• GIVEN DATA
-*-*-
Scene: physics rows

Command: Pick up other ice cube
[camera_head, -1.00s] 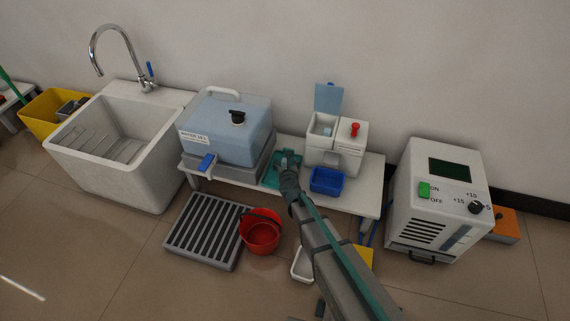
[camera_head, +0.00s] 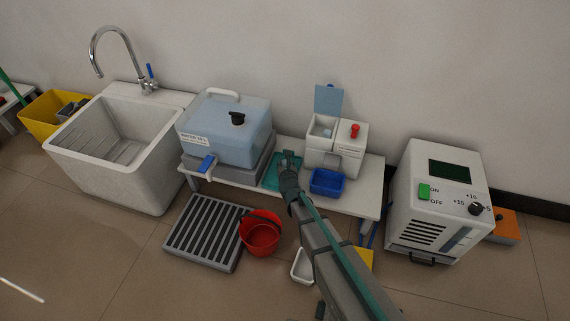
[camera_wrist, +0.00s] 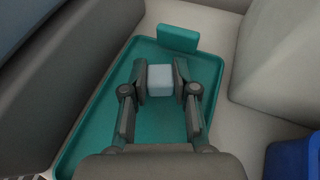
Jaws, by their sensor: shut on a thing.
-*-*-
• EXERCISE
Write the material out again exactly as it appears, dropping the pictures.

• SOLUTION FOR THIS TASK
Scene: physics rows

Command: Pick up other ice cube
[camera_head, -1.00s] 
[camera_head, +0.00s] 
[camera_wrist, +0.00s] 
Jaws, by their sensor: shut on a thing.

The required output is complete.